Using offsets with count data

This vignette takes you through a case study where offsets are used during analysis with mvabund. We recommend reading the “Analysing discrete data” chapter from the Ecostats textbook.

Under some circumstances, we may tempted to standardise or average our abundance counts across replicates before analysing them. Often this is to account for differences in sampling intensity (different sized plots, different numbers of replicates), but we caution users from doing so! Standardisation/averaging counts can change the distribution of your data, and affect the mean-variance relationship. Instead you should use an offset, a term specially designed to account for known sources of variation among replicates.

Lets take a look at a case study that uses an offset in mvabund

Anthony wants to evaluate how well earthworms numbers were doing after some bush regeneration efforts. Here are some worm counts from pitfall traps across each of 10 sites (where C=control, R=bush regen). Notice there were only 4 pitfall traps at one site!

knitr::kable(worms, "simple")

Treatment	C	R	R	R	C	R	R	R	R	R
Count	0	3	1	3	1	2	12	1	18	0
# pitfalls	5	5	5	5	5	5	5	4	5	5

Anthony would like to model the number of worms (Haplotaxida) from the reveg dataset as a function of treatment (bush regeneration) while accounting variation in sampling effort.

Lets load mvabund and the dataset first:

library(mvabund)
library(ecostats)

data(reveg) 
attach(reveg)

skimr::skim(abund$Haplotaxida) # Great function to get an overview of the data

Data summary
Name	abund$Haplotaxida
Number of rows	10
Number of columns	1
_______________________
Column type frequency:
numeric	1
________________________
Group variables	None

Variable type: numeric

skim_variable	n_missing	complete_rate	mean	sd	p0	p25	p50	p75	p100	hist
data	0	1	4.1	6.01	0	1	1.5	3	18	▇▁▁▁▁

Now we will use the manyglm function. We specified family = "negative.binomial" as count data often follows a negative binomial distribution. We have also included an offset term to deal with the fact that sampling effort varied across sites – with 5 pitfall traps at most sites but just 4 at one site. Offsets are most commonly used in a log-linear model, where an offset is a predictor known to have an exactly proportional effect on the response. The offset in Anthony’s model for is log(pitfalls). By including this term, our model changes from predicting mean abundance to modelling mean abundance per pitfall trap.

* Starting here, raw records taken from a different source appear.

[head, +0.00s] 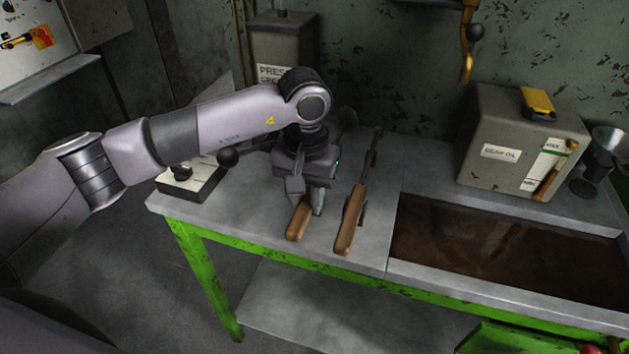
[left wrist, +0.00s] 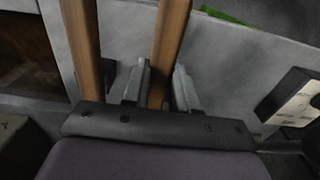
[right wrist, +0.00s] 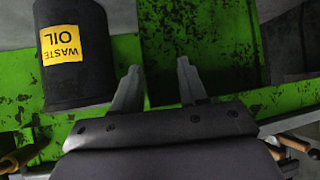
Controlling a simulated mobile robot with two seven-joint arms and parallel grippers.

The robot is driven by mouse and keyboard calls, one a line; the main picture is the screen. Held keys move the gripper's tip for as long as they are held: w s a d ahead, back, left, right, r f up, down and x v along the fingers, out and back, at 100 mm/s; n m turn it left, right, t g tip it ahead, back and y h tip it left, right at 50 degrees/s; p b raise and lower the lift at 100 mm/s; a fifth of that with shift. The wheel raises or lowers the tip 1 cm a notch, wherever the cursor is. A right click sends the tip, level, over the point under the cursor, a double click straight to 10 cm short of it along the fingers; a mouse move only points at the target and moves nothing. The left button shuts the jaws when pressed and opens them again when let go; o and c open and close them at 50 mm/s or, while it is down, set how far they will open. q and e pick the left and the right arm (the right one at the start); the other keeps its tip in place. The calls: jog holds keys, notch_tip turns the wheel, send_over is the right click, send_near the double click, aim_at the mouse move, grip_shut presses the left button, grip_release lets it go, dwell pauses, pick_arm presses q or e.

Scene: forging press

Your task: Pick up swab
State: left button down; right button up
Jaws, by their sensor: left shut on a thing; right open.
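Two long wooden-handled tools lie side by side on the grey bench top. My left gripper (head: 308,203) is shut on the left one, taken as the swab (head: 298,222), around its wooden handle. The handle (left wrist: 170,40) also shows between the fingers in the left wrist view. The swab's far end is hidden behind my gripper and wrist. The second tool (head: 350,220) lies just to the right, apart from the fingers, with a dark metal shaft. My right gripper (right wrist: 158,82) is open and empty in the right wrist view, near green metalwork.
A black box with a ball-topped lever (head: 195,180) stands at the bench's left end. A brown-filled trough (head: 500,245) is set in the right side, with a grey oil box (head: 515,140) behind. A waste oil bin (right wrist: 75,55) is near my right gripper.

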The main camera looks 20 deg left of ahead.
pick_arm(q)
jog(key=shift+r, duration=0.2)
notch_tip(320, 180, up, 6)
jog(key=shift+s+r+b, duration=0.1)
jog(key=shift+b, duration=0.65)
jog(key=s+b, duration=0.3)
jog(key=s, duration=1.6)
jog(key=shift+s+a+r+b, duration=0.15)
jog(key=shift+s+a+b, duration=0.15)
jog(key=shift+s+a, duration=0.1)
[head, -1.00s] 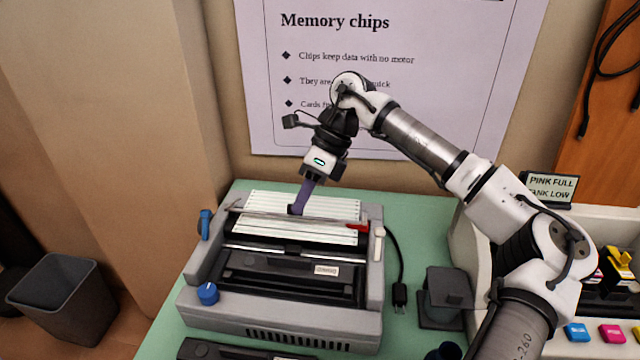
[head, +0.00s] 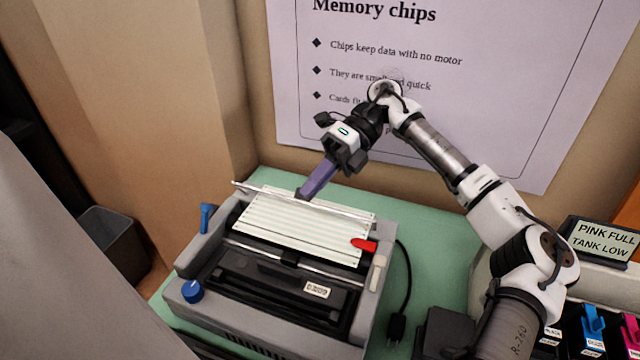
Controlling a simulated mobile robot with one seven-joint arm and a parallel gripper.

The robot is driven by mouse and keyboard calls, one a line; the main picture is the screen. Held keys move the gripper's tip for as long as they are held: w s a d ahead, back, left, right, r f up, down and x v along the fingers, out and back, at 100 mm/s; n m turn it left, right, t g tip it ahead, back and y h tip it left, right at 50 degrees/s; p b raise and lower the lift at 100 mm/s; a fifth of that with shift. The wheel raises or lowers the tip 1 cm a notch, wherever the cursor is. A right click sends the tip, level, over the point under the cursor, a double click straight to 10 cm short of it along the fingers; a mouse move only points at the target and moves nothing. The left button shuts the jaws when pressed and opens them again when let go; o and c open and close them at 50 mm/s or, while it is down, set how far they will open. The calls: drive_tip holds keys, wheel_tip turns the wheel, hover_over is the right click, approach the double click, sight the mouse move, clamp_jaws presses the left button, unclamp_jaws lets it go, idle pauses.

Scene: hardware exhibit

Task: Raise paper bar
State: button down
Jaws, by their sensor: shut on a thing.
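The paper bar (head: 345,210) is a thin silvery rod across the back of a grey printer (head: 372,300). It stands raised at the far edge of the striped white-and-green paper (head: 300,226), clear of most of the sheet. My gripper (head: 303,192) reaches down from behind with long purple fingers. It is shut on the bar near its middle. The fingertips hide that short stretch of the bar. A red lever (head: 363,244) sits at the paper's right edge.
A blue knob (head: 192,291) and a blue lever (head: 206,217) are on the printer's left side. A black cable (head: 407,285) lies on the green table (head: 435,250) to the right. A small sign (head: 601,240) and coloured cartridges are at far right. A pale surface fills the lower left.

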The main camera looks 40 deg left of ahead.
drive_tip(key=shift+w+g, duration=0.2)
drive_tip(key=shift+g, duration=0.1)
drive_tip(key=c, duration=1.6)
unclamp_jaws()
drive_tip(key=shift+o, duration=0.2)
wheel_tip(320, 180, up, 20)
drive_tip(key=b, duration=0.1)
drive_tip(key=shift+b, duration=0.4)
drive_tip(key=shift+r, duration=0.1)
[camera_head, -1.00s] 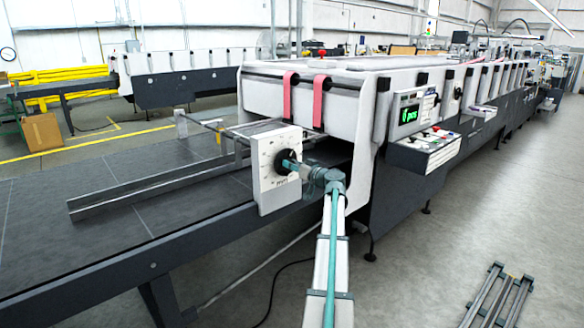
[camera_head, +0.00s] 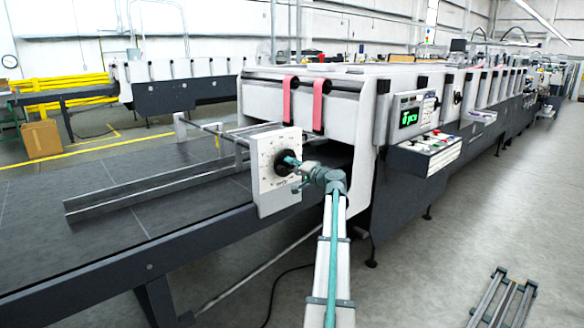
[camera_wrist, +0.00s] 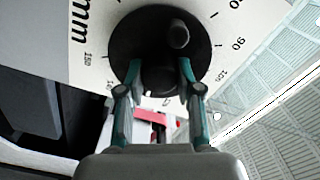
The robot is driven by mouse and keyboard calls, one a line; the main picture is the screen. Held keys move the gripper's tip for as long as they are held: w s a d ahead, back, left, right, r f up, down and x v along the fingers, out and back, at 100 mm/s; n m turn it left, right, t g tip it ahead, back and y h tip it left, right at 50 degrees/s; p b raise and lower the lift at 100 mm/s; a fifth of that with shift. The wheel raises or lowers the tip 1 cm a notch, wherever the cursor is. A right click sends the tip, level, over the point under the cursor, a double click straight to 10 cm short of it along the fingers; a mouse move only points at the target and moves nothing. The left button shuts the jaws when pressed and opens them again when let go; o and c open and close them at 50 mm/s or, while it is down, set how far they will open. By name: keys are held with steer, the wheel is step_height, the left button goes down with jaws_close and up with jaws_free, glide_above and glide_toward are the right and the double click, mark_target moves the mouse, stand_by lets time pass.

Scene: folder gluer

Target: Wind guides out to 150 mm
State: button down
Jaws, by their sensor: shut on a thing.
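A white dial plate (camera_head: 268,192) with a printed mm scale stands at the near side of the machine's infeed. Its round black knob (camera_wrist: 125,45) fills the middle of the wrist view, with a small off-centre handle peg (camera_wrist: 178,34). In the head view my gripper (camera_head: 293,164) meets the dial from the right. Scale numbers show around the knob, 90 to its right and 150 to its left; no pointer reading is clear. Long metal guide rails (camera_head: 150,193) lie over the dark table.
The white folder gluer (camera_head: 345,105) stretches to the back right, with a green display (camera_head: 410,117) and a button box (camera_head: 425,150) right of the dial. A metal frame (camera_head: 503,300) lies on the floor at lower right.

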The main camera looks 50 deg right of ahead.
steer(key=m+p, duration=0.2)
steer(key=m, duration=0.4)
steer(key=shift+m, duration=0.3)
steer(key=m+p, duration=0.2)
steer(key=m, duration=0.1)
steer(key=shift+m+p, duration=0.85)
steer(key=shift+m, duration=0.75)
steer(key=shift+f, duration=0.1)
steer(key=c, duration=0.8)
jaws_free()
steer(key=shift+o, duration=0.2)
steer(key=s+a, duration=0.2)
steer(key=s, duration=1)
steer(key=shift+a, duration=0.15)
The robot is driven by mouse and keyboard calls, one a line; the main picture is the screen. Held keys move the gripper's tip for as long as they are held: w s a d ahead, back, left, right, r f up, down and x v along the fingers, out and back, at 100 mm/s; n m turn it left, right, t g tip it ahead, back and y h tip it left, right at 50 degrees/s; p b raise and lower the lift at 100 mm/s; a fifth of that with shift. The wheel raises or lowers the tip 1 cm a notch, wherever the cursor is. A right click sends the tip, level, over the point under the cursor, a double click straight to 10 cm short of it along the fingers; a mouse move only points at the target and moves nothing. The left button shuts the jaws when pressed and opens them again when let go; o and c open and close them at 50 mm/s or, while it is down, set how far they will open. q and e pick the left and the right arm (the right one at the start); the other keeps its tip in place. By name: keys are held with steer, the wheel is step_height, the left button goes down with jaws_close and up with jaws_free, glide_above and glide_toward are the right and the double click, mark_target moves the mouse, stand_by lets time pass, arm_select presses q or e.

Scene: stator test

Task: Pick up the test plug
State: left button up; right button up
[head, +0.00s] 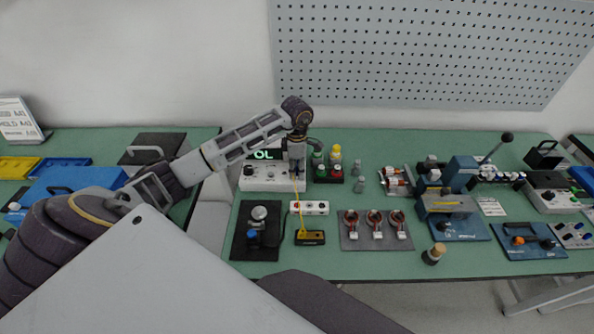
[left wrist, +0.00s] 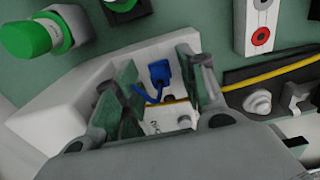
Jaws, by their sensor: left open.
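A small blue plug (left wrist: 159,72) with a blue lead shows in the left wrist view, between the fingers of my left gripper (left wrist: 165,92). It is at the white tester (left wrist: 75,90); whether it is seated in a socket I cannot tell. In the head view my left gripper (head: 297,172) points down at the right part of the tester (head: 262,183), whose display reads "OL". The fingers are open, one on each side of the plug, and I see no grip on it. In the head view the gripper hides the plug. My right gripper is not in view.
A yellow cable (head: 300,212) runs from beside the gripper to a black and yellow block (head: 310,238). A white socket strip (head: 312,207) lies just in front. Green and red buttons (head: 320,171) stand close right. A grey tray (head: 376,238) holds copper-coloured rings.

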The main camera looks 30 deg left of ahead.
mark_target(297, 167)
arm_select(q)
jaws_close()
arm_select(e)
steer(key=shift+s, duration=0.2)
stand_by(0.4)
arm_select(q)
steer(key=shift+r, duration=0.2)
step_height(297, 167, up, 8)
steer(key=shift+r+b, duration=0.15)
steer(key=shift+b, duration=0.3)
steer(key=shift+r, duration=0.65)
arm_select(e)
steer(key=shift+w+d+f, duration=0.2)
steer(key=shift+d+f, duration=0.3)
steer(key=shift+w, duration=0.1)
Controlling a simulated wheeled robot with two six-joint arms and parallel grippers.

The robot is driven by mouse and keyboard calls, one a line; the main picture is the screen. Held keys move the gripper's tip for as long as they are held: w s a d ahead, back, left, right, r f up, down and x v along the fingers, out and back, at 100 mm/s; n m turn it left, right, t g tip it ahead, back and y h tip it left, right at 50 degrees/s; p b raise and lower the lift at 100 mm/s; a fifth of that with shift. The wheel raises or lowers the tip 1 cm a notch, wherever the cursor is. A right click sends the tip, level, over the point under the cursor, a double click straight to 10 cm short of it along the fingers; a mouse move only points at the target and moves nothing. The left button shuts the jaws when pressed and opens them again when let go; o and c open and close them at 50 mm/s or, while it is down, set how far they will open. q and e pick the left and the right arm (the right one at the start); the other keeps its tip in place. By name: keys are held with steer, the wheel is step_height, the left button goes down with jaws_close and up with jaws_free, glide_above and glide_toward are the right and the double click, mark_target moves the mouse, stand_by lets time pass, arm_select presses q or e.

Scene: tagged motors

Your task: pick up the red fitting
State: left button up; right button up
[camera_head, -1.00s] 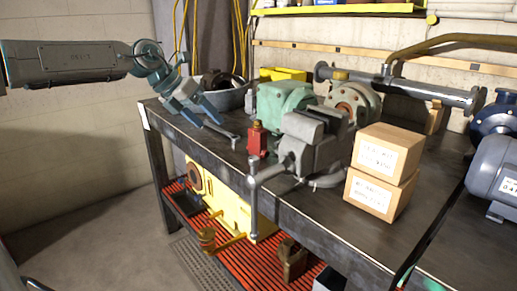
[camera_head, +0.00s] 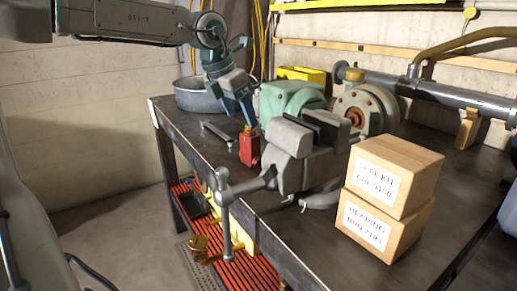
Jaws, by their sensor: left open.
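The red fitting (camera_head: 249,150) stands upright on the dark workbench (camera_head: 194,149), a small red block with a brass top. It is just left of the grey vise (camera_head: 303,158) and in front of a green motor (camera_head: 290,98). My left gripper (camera_head: 240,114) is open and points down just above the fitting, its blue fingers close to the brass top. I cannot tell whether they touch it. My right gripper is not in view.
A wrench (camera_head: 214,132) lies left of the fitting, and a grey pan (camera_head: 195,96) stands behind it. The vise handle (camera_head: 226,215) hangs past the bench's front edge. Two stacked boxes (camera_head: 392,178) stand at right. A long pipe (camera_head: 455,95) runs along the back.

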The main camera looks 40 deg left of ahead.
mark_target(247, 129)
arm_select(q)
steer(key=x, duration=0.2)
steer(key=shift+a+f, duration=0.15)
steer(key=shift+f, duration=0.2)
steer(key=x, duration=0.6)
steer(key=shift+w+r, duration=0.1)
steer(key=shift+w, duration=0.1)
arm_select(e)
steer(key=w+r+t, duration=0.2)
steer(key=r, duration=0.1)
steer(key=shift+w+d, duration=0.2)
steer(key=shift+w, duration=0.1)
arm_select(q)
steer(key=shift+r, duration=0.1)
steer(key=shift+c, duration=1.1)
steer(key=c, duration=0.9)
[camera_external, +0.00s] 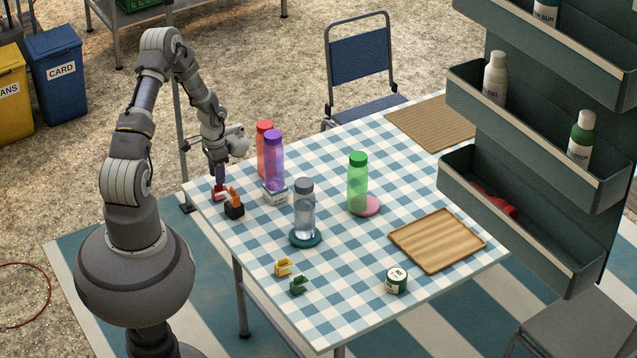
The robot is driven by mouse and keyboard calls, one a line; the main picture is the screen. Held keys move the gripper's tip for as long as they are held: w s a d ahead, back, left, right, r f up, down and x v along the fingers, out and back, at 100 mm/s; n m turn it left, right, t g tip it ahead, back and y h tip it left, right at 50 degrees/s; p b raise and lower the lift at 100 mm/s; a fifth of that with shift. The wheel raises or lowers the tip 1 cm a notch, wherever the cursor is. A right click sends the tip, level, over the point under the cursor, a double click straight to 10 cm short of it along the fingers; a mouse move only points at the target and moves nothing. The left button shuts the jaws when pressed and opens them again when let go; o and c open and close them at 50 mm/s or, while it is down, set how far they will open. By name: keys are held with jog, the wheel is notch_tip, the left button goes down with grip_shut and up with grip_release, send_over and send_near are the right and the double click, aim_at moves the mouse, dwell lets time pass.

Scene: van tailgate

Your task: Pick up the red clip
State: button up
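The red clip (219,194) is on the checkered tablecloth near the table's left corner. My gripper (220,185) points down right at the clip, its dark fingers reaching the clip's top. The fingers are small and overlap the clip in this view. I cannot tell whether they are open around it or shut on it. The clip appears at table level, and part of it is hidden by the fingers.
A black block with an orange piece (234,206) stands close in front of the clip. Yellow (283,268) and green (298,286) clips lie near the front edge.

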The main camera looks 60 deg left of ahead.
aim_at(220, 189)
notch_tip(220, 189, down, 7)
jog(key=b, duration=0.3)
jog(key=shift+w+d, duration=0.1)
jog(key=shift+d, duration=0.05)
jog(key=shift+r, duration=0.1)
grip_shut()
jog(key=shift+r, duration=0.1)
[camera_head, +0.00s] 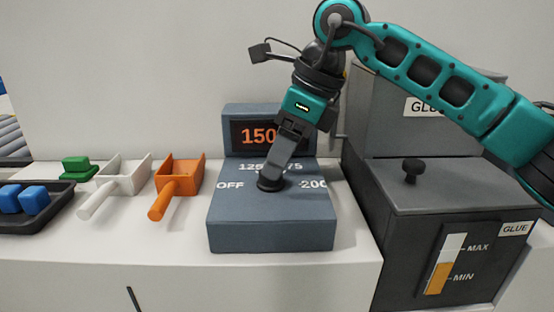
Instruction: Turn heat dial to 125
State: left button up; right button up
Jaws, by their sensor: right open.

This is what you would be trying to do if you averaged the counts across pitfalls prior to analysing them, but using an offset achieves this without messing with the data and its mean-variance relationship.

worms_offset <-  manyglm(Haplotaxida~treatment+offset(log(pitfalls)), family="negative.binomial", data=abund)

anova(worms_offset)
#> Time elapsed: 0 hr 0 min 0 sec
#> Analysis of Deviance Table
#> 
#> Model: Haplotaxida ~ treatment + offset(log(pitfalls))
#> 
#> Multivariate test:
#>             Res.Df Df.diff   Dev Pr(>Dev)
#> (Intercept)      9                       
#> treatment        8       1 2.889    0.136
#> Arguments: P-value calculated using 999 iterations via PIT-trap resampling.